KATE: Well, I didn’t wear one, so I didn’t have one to burn. [Laughs] I didn’t wear make-up. When I went to high school, a lot of the girls had the biggest bouffants that you could imagine. They were teased to the max, but I had long straight hair parted in the middle. I was trying to straighten my hair as much as I could because I have wavy hair, so I would iron it.
OLSON: I love that.
KATE: It was such a contrast to all the other pictures in the yearbook. Everyone had sky high hairdos and I had this long straight hair.
OLSON: Well, the bouffant hairdo is an art form that gets overlooked sometimes.
KATE: Well, it’s ironic that I wound up wearing a bouffant hairdo and that became the symbol of the B-52s. To me, it’s crazy that I bucked the tide so much and then I wound up being that.

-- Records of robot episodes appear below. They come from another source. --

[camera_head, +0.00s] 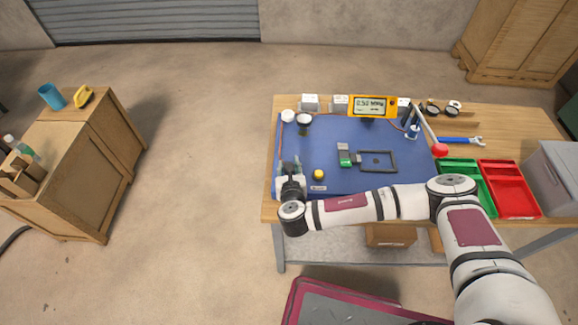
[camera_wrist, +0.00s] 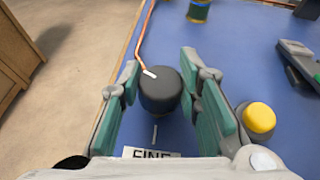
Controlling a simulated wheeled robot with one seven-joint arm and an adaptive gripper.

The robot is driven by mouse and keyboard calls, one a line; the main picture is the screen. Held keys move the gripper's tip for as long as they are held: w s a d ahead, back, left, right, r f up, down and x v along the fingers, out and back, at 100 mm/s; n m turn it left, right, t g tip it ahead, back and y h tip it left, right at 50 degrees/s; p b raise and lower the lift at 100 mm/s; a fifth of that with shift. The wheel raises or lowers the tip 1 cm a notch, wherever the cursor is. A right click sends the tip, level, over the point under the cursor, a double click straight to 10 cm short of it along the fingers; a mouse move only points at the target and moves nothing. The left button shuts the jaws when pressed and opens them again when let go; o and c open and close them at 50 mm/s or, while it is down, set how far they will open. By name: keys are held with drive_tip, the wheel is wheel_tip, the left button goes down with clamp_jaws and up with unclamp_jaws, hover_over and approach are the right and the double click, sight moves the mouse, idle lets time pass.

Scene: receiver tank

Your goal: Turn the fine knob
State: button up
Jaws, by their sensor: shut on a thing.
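The fine knob (camera_wrist: 160,92) is a dark round knob on the blue mat in the wrist view. A white label reading "FINE" (camera_wrist: 150,153) is partly cut off by my gripper's body below it. A short white line lies on the mat between label and knob. My gripper (camera_wrist: 160,80) has its green-padded fingers on the left and right sides of the knob, shut on it. In the head view my gripper (camera_head: 291,168) is at the left front of the mat and hides the knob.
A yellow knob (camera_wrist: 258,117) stands close right of my gripper. A copper wire (camera_wrist: 146,38) runs to the knob's far side. The workbench (camera_head: 268,200) also holds a yellow meter (camera_head: 373,106), a black frame (camera_head: 378,151), and green (camera_head: 460,165) and red (camera_head: 509,190) trays.

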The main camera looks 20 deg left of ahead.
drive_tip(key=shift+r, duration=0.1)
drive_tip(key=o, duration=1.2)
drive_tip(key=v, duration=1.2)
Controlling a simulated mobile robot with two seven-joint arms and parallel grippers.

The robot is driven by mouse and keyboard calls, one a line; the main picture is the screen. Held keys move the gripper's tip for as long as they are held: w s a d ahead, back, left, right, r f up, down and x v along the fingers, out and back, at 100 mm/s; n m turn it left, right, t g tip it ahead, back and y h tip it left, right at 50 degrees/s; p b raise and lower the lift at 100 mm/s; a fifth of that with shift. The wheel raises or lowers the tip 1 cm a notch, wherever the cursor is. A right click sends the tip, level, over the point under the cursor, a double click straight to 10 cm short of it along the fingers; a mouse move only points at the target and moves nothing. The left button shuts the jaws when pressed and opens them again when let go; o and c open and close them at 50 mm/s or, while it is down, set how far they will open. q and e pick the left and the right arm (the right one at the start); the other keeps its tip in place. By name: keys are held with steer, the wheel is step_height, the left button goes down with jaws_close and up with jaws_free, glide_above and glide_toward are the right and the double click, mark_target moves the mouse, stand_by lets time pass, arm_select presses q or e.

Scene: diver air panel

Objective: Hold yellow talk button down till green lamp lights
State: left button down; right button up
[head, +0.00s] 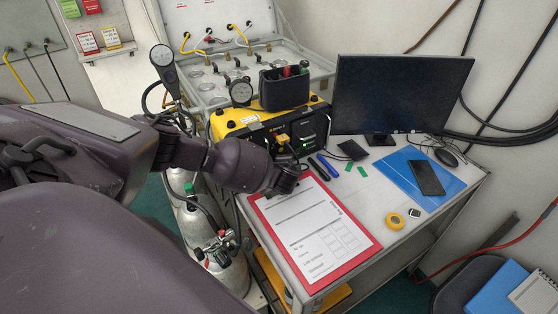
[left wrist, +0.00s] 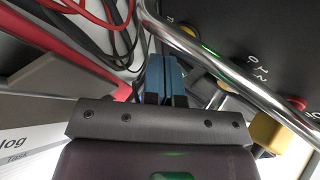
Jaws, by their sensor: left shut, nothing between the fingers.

OLSON: How did that come about? Did you choose to go there? The B-52s were there at the start of the punk movement, which seemed like a revitalization of rock n’ roll with a little bit of extra speed.
KATE: We started when punk rock was just starting and a lot of us in the band had similar influences. Fred and I had the same influences of sci-fi and growing up in the late ’50s and ‘60s. We thought the future was going to be jetpacks and we were going to be flying to the moon and wearing silver outfits all the time and there would be aliens and it would all be really groovy. Science fiction was an early influence. Keith Strickland and Ricky and Cindy had similar influences too, so we all had the same mindset. When we got together in Athens, Georgia, it was spontaneous combustion. We never decided we would have a band. We just all had this common interest and we all hung out together with a larger group of friends. One night we had the famous Flaming Volcano drink and we went to a friend’s house and started jamming and that was it. Boom! The band was born. Keith Strickland thought of the name, but we had already mined thrift stores to figure out our look because we would wear wigs to go to parties. It was not to be glamorous. The guys would wear wigs too. We would just stick wigs on our heads and crash parties and drink free booze and dance crazy. Then we started the band. We were just barely aware of Patti Smith, as one of the first bands we had heard. After seeing an ad in a magazine, a friend of ours sent away for Patti’s first single “Piss Factory”. We listened to that and that was a big influence. Then the Sex Pistols came around and Talking Heads and Blondie. We were barely aware of them when we started playing and then we went to New York and we heard all these bands at Max’s Kansas City and CBGBs. We saw Suicide and Television and all these bands and it was amazing. We were right on the heels of that. New Wave is sort of a made up term like anything is, but it was a different kind of feeling and it wasn’t as aggressive. We got people dancing.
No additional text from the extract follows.